Step 4: $\chi(\Gamma) < 0$. To prove this, assume that $\chi(\Gamma) \ge 0$. A simple case analysis shows that there is a very short list of possibilities, each of which leads to a contradiction:

• If $\chi(\Gamma)=0$ then there are two cases. First, $\chi_{top}\Gamma = 0$ and $K=0$, hence $\Gamma$ is infinite cyclic, an impossibility. Second, $\chi_{top}(\Gamma) = 1$, $K=2$, and $n_1=n_2=\frac{1}{2}$, implying that $\Gamma$ is the infinite dihedral group, another impossibility.
• If $\chi(\Gamma) > 0$ then $\chi_{top}(\Gamma)=1$ and $K \le 1$. It follows that $\Gamma$ is a finite cyclic group, also an impossibility.

Step 5: Given an inclusion of two nonuniform lattices $\Gamma_1 < \Gamma_2 < SL(2,\mathbb R)$, the index $[\Gamma_2 : \Gamma_1]$ is finite, and $$\chi(\Gamma_2) \cdot [\Gamma_2 : \Gamma_1] = \chi(\Gamma_1) $$ This follows from a piece of Bass-Serre theory, namely Bass' theory of edge indexed graphs and their Euler characteristics.

Step 6: We have $\chi(SL(2,\mathbb Z)) = 1 - (1 - 1/2) - (1 - 1/3) = -1/6$. So to prove that $SL(2,\mathbb Z)$ is not properly contained in any other nonuniform lattice $\Gamma$, it suffices by Step 5 to prove that $\chi(\Gamma) \ge -1/6$.

If $\chi_{top}(\Gamma) \le -1$ then $\chi(\Gamma) \le -1 < -1/6$.

If $\chi_{top}(\Gamma) = 0$ then $K \ge 1$ and so $\chi(\Gamma) \le 0 - (1 - 1/2) \le -1/2 < -1/6$.

We are reduced to considering the case that $\chi_{top}(\Gamma)=1$. Since $\chi(\Gamma) < 0$ it follows that $K \ge 2$, because $1-1/n < 1$ for all $n \ge 1$.

If $K \ge 3$ then $$\chi(\Gamma) \le 1 - 3 \times (1-1/2) = -1/2 < -1/6 $$ If $K = 2$ then as seen above we cannot have $n_1=n_2=2$, and therefore at least one of $n_1,n_2$ must be $\ge 3$, and so $$\chi(\Gamma) \le 1 - (1 - 1/2) - (1 - 1/3) = -1/6 $$

Final remark: This proof shows a bit more, namely that $-1/6$ is the maximal Euler characteristic of nonuniform lattices in $SL(2,\mathbb R)$. Furthermore, the maximum is achieved if and only if the lattice is isomorphic to $SL(2,\mathbb Z) \approx \mathbb Z/2\mathbb Z * \mathbb Z/3\mathbb Z$ (from which it follows furthermore that the lattice is conjugate to $SL(2,\mathbb Z)$ in $SL(2,\mathbb R)$).

Answer 2

Yes. Here's a direct proof working in arbitrary dimension:

$\mathrm{SL}_d(\mathbf{Z})$ is maximal among discrete subgroups of $\mathrm{SL}_d(\mathbf{R})$.

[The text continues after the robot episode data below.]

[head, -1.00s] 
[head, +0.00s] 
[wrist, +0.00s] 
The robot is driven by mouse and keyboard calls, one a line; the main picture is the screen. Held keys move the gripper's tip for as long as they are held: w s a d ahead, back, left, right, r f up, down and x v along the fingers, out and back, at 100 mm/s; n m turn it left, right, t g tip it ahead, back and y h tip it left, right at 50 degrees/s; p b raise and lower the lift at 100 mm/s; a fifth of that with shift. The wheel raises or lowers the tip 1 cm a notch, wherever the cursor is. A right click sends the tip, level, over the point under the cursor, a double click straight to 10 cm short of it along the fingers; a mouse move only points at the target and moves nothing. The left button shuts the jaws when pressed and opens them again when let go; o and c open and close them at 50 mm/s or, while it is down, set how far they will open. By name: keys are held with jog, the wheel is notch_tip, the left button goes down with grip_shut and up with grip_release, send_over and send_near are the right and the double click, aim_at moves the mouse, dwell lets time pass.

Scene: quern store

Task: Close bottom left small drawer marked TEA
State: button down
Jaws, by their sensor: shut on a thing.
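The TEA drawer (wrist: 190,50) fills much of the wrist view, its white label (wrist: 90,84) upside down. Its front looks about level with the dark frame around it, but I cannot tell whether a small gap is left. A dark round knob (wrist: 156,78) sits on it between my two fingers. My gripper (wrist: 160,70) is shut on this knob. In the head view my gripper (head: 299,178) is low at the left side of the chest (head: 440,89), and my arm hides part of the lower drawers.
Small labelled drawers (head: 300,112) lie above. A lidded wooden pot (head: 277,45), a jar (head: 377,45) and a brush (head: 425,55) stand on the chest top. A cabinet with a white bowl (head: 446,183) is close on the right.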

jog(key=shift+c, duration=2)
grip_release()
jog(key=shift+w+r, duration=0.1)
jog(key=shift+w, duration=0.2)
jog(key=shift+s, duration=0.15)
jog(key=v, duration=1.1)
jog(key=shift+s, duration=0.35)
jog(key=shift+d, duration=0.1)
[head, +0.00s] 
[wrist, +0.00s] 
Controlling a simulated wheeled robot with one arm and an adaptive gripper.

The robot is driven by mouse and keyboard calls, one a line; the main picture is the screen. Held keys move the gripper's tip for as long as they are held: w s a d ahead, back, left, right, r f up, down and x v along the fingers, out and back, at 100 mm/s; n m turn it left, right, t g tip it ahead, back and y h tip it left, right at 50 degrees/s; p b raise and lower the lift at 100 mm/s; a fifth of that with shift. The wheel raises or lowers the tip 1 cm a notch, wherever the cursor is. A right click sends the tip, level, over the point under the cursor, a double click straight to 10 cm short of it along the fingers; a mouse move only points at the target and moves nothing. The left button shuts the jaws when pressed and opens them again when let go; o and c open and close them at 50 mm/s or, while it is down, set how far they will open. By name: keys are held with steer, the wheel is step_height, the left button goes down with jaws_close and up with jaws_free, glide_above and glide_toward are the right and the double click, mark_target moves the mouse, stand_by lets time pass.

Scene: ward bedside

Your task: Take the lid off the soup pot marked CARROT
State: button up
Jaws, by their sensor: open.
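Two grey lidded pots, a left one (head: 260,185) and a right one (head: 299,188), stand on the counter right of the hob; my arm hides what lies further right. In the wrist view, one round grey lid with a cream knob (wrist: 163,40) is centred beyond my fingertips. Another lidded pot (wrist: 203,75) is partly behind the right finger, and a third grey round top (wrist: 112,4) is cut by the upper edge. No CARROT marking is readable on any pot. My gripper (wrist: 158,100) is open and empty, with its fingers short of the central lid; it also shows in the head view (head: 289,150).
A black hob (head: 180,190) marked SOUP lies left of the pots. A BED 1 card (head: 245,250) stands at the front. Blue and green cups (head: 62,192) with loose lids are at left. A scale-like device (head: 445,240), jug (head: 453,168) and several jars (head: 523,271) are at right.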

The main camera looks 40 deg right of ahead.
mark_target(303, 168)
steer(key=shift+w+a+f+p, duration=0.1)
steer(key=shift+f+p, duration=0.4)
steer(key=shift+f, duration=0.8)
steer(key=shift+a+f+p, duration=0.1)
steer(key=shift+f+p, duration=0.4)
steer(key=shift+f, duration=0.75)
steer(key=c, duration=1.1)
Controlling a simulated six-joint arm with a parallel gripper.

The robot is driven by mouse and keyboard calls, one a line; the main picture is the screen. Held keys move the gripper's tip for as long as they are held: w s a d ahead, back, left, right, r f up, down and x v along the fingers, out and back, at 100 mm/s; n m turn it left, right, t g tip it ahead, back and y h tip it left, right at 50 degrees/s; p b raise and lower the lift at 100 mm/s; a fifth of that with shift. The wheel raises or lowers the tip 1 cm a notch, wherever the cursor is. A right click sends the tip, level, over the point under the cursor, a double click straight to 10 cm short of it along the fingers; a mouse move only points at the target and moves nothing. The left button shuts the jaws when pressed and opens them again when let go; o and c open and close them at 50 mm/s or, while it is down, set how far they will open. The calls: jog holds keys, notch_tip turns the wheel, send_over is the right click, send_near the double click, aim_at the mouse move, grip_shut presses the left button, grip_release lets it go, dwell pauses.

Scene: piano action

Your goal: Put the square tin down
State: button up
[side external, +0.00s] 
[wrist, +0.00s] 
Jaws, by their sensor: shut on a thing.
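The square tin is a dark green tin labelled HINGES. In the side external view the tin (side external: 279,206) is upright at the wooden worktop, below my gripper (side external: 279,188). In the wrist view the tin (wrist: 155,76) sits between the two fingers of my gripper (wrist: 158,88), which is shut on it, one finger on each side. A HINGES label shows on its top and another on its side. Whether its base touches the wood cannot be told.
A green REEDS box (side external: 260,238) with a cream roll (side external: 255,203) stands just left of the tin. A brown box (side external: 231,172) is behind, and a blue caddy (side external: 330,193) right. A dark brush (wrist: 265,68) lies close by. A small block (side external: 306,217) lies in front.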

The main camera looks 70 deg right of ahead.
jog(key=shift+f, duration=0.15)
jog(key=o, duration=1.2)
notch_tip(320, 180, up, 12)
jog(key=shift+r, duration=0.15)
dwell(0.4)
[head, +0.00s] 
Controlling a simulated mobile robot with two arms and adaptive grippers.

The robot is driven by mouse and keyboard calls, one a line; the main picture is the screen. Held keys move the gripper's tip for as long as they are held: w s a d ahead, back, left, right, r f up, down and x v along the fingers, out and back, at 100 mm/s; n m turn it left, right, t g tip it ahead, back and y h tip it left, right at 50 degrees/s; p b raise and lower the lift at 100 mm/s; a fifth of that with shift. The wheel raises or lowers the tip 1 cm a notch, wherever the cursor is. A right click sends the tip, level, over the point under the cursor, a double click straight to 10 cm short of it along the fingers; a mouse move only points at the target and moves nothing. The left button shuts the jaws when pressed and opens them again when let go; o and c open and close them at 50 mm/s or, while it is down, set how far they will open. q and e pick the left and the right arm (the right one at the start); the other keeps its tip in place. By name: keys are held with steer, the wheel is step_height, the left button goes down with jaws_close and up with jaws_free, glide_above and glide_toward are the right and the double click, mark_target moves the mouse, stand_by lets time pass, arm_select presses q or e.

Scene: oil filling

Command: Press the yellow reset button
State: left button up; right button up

Proof: Let $\Gamma\subset\mathrm{SL}_d(\mathbf{R})$ be a discrete subgroup containing $\Lambda=\mathrm{SL}_d(\mathbf{Z})$. Since $\Lambda$ is a lattice, the index $[\Gamma:\Lambda]$ is finite. Since $\mathbf{Z}^d$ is $\Lambda$-invariant, it has finitely many images by $\Gamma$, and hence $E=\bigcap_{\gamma\in\Gamma}\gamma\mathbf{Z}^d$ has finite index in $\Gamma$, and hence $\Gamma\subset\mathrm{SL}(E)$. Let $u\in\mathrm{GL}_d(\mathbf{Q})$ map $\mathbf{Z}^d$ onto $E$. Then $u\Lambda u^{-1}=\mathrm{SL}(E)$, so $$\Gamma\subset u\Lambda u^{-1}\subset u\Gamma u^{-1}.$$ Since the $\mathrm{GL}_d(\mathbf{R})$-action by conjugation on $\mathrm{SL}_d(\mathbf{R})$ preserves some Haar measure, it preserves the covolume of lattices. We deduce that these inclusions are both equalities. Hence $\Lambda=\Gamma$.